Block 4: Reactive Control addresses instantaneous and horizon-based stabilization techniques. Lectures cover linear quadratic regulators, task space inverse dynamics, quadratic programming, and Lyapunov analysis. Tutorials involve exercises with simple and double pendulums.
Finally, Block 5: Advanced Topics/Outlook explores cutting-edge topics such as Sim2Real transfer, state estimation, reinforcement learning, and co-design. Lectures are complemented by tutorials on Kalman filters, reinforcement learning applications, and the co-design of robotic components. The block concludes with an outlook on the connection between athletic and cognitive intelligence, including discussions on RRTs and symbolic AI.
Throughout the course, students benefit from consultancy sessions that provide personalized guidance and support. Additionally, there are group assignments designed to encourage collaborative learning and practical application of the concepts covered in the lectures and tutorials.

Literature

Recommended Texts:
  • Underactuated Robotics: Algorithms for Walking, Running, Swimming, Flying, and Manipulation, Russ Tedrake, MIT 2023. (Open access, available online)
  • Modern Robotics: Mechanics, Planning, and Control, Kevin M. Lynch and Frank C. Park, Cambridge University Press, 2017. (Open access, available online)
  • Practical Methods for Optimal Control and Estimation Using Nonlinear Programming, Second Edition, John Betts, SIAM. (available as e-book via Chalmers library)
  • Reinforcement Learning and Optimal Control, Athena Scientific, 2019 (Open access, available online)

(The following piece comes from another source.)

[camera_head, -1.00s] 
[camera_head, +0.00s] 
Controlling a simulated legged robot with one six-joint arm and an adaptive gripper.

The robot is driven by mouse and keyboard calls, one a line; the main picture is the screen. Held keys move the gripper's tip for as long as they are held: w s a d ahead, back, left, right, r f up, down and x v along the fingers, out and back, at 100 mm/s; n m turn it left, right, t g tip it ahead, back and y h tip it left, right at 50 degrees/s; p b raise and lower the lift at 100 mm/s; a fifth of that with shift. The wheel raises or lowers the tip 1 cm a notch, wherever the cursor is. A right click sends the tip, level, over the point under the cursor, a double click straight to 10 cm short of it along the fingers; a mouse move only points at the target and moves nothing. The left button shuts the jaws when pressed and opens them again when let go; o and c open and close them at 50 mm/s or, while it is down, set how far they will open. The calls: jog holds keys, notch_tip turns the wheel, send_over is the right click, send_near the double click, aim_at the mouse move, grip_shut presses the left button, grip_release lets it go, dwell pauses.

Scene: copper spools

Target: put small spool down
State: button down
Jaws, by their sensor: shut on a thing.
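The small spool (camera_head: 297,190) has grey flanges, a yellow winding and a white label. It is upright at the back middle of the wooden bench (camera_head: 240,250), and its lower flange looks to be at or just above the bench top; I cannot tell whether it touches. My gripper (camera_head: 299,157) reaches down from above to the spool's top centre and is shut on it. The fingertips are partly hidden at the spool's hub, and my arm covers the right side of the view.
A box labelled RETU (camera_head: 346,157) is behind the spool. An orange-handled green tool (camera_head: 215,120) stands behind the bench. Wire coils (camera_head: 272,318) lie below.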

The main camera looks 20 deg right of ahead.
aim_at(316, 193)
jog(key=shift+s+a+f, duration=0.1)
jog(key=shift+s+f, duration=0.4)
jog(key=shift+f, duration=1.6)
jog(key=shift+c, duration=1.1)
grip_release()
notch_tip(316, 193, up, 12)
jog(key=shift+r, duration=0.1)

Examination including compulsory elements

Completion of all five group assignments is required to pass the course with a grade of 3. Grades of 4 or 5 will be awarded based on performance in the oral examination.

The course examiner may assess individual students in other ways than what is stated above if there are special reasons for doing so, for example if a student has a decision from Chalmers about disability study support.